For 16 years, James Allen has been leading a regional crew of talented singers and musicians in “Columbus Sings Messiah.” For the Dec. 13 performance, 119 chorus members joined soloists Roderick George (tenor), Heather Warren (contralto), Chris O’Rear (baritone), and Elizabeth Swartz (soprano), conductor Doug Browning, Allen on organ, Sue Burkhalter on harpsichord, and an orchestra in presenting a selection of choruses and arias from Handel’s oratorio, best known for its “Hallelujah Chorus.” The setting for this event was the newer (2000) sanctuary of Columbus’ historic Annunciation Catholic Church, the oldest Catholic church in northeast Mississippi, dating to 1863.
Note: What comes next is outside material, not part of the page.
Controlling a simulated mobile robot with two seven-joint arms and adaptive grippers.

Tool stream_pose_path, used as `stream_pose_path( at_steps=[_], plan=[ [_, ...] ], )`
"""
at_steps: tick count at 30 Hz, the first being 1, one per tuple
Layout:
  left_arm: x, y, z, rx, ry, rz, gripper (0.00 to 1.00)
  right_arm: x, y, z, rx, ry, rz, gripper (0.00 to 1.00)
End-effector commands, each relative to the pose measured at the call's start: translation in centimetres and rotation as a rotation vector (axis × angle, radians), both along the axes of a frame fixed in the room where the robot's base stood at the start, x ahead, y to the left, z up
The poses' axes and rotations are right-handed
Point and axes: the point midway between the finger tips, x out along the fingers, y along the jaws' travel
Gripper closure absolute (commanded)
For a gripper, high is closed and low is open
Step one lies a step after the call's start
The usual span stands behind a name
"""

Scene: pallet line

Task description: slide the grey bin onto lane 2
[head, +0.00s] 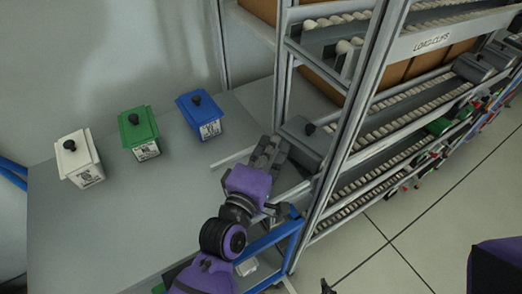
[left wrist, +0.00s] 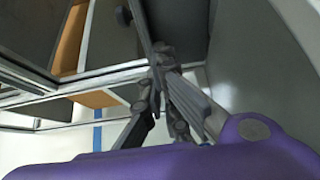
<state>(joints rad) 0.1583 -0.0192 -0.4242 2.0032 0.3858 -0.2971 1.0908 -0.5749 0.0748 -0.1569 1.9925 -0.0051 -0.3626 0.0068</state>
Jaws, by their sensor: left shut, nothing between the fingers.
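The grey bin (head: 300,146), with a black knob on its lid, sits at the left end of the rack, partly behind a front upright. It lines up with a roller lane (head: 350,140) inside the rack; I cannot read a lane number. My left gripper (head: 268,152) is shut and empty, just left of the bin, its fingers close to the bin's near-left side. Whether they touch cannot be told. In the left wrist view the shut fingers (left wrist: 158,72) point at a dark grey surface, likely the bin.
White (head: 78,160), green (head: 139,133) and blue (head: 201,116) lidded bins stand on the grey table (head: 110,220) to the left. The rack's metal upright (head: 345,135) stands close right of the grey bin. A blue bar (head: 272,242) lies beside my left arm.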

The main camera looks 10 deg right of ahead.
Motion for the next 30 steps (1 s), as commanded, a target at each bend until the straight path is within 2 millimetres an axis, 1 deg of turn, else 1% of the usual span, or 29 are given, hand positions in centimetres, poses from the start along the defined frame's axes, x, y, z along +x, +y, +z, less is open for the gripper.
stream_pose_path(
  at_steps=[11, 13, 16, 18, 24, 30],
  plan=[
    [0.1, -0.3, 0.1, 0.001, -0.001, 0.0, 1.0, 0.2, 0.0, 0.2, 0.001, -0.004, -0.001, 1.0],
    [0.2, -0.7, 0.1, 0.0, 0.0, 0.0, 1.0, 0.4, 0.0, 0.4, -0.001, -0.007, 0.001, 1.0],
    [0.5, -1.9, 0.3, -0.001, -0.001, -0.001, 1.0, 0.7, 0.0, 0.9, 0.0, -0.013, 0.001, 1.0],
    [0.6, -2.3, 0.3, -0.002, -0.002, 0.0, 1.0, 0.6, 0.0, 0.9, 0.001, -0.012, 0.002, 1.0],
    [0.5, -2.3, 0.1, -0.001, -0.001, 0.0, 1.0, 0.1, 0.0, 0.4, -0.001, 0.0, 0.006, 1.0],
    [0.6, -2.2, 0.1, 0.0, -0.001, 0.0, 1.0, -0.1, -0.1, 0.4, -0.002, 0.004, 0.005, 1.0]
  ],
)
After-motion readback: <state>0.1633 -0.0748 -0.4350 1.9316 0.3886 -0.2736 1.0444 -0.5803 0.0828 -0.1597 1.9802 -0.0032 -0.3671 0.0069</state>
The sanctuary is patterned after Sainte-Chapelle in Paris, specifically with respect to the decorated ceiling full of stars, though the faux marble work and non-cross shape produce a more eastern feeling, like a church such as St. Mark’s in Venice. This church “in the round” with a central altar location seats almost 600 and was full for both performances as glorious sounds resonated around the room.
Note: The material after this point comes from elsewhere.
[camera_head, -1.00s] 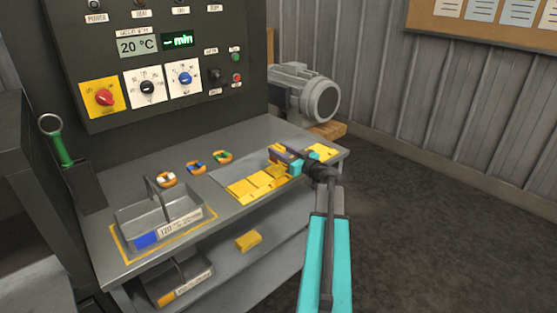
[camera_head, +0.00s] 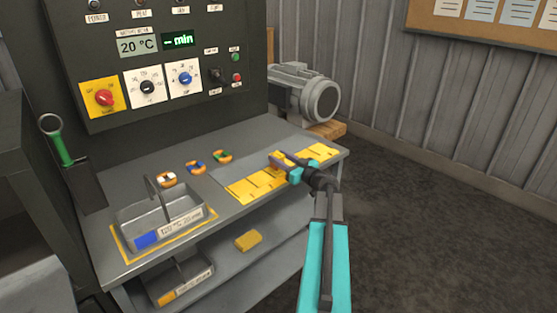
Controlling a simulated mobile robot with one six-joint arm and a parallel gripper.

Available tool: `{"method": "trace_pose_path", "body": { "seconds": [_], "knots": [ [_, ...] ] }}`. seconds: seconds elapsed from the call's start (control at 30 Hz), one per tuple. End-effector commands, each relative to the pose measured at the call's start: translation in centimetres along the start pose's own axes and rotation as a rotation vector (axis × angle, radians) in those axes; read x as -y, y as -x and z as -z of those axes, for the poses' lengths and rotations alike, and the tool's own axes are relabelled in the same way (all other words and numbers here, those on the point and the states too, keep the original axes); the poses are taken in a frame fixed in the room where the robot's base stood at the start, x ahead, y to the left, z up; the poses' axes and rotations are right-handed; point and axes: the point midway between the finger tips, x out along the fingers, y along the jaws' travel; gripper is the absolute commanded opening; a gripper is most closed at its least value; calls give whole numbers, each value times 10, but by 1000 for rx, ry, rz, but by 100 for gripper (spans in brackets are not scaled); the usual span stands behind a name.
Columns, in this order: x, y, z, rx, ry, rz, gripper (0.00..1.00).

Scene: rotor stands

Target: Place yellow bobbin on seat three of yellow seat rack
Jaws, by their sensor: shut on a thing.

For many Golden Trianglers, attending the performance has become an annual holiday tradition. As a woman seated near me remarked, “It just doesn’t feel like Christmas to me until I’ve heard the ‘Messiah.’”

Holiday parades are an almost-century old tradition in the U.S. The most famous, the Macy’s Thanksgiving Day parade with its giant cartoon figure balloons and live performances in the streets of New York City, started in 1924, trailing only Gimbel’s parade in Philadelphia (also a marketing ploy for a local department store). Then there’s the New Year’s Day Tournament of Roses Parade with its fancy floral floats in Pasadena, California. As overwhelming and preening as these parades can be, there’s something to be said for a good ol’ small-town Christmas parade.
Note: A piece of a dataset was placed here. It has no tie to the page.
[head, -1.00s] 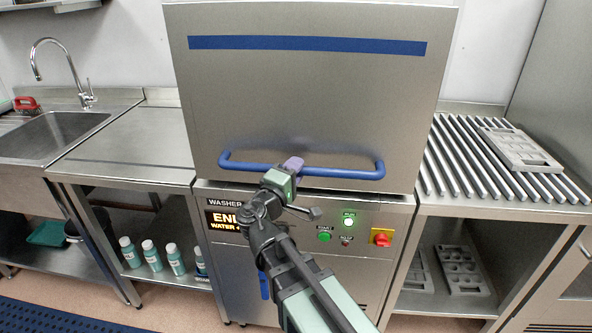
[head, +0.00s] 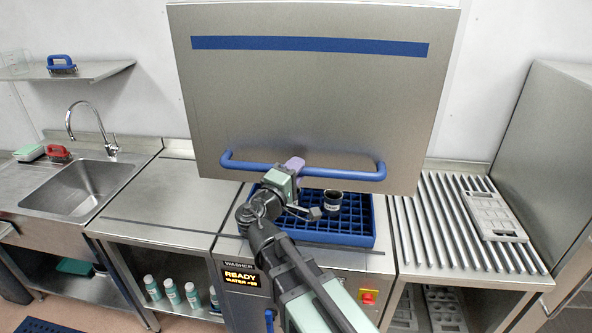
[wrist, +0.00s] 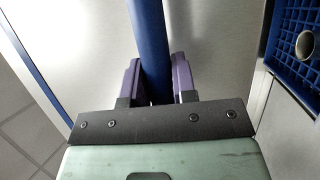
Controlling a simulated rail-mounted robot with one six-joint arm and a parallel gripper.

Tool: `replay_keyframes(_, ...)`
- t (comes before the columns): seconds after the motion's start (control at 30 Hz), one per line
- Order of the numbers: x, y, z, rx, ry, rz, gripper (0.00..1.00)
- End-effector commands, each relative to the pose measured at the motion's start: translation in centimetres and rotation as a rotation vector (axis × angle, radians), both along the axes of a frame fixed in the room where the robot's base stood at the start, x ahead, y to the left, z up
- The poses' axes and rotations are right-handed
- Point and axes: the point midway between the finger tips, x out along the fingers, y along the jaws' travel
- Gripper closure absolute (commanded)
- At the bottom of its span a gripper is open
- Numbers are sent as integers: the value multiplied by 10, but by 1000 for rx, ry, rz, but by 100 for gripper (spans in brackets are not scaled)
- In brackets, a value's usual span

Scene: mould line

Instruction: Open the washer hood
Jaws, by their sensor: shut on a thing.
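The washer hood (head: 310,100) is a large steel panel with a blue stripe, raised clear of the washer body (head: 330,262). Its blue bar handle (head: 345,172) runs along the lower front. My gripper (head: 293,166) is shut on the handle, left of its middle. In the wrist view the purple fingers of my gripper (wrist: 157,80) lie on both sides of the blue handle (wrist: 152,50). Under the hood a blue rack (head: 350,238) shows, with a small dark-and-white cup (head: 333,202) in it. My arm hides part of the rack. The display (head: 241,279) reads READY.
A steel counter (head: 165,205) and sink (head: 85,190) are at left, with bottles (head: 172,290) below. A slatted rack (head: 450,215) with a grey mould (head: 492,216) is at right. Both surfaces beside the hood are mostly clear.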

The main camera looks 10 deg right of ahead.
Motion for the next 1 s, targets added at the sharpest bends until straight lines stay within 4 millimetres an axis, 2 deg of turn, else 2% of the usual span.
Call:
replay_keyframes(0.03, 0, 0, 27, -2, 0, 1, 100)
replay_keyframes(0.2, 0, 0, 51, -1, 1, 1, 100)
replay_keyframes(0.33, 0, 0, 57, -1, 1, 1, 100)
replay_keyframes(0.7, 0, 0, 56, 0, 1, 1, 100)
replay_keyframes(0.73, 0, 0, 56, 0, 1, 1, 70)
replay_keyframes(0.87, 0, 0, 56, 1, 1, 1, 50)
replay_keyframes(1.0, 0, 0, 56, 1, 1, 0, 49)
With that in mind, I drove west on Highway 82 to attend this year’s Eupora Christmas parade. I had hoped to do a two-fer, attending both the downtown Christmas market as well as the parade, but inclement weather shifted the parade to Dec. 6.

Sponsored by the local Rotary Club, the parade’s theme was “The Christmas Star.” Like many a typical small-town parade, it featured luminaries (from the Grand Marshal, businessman Billy Hill, to various local beauty queens riding in open air cars — often Corvettes), the Pride of Eupora marching band, a Cub Scout troop (but no Boy Scouts, maybe they’ve outgrown such duties), and an assortment of local vintage automobiles, including Jack Hendricks’ 1955 Ford Fairlane and Clyde McCain’s 1941 Dodge pickup.

There was a posse of local service department vehicles, heavy on fire department stuff due to its festive red color. Santa rode atop Fire Engine 391. Red and white Santa hats abounded among marchers and attendees alike. The floats featured everyone from local businesses to civic groups to the local Mississippi State University Alumni Association chapter.

And the First Baptist children’s float, with dozens of little angels poised on a spiritual-to-secular continuum between the Bethlehem manger and a modern day Christmas tree, won first prize.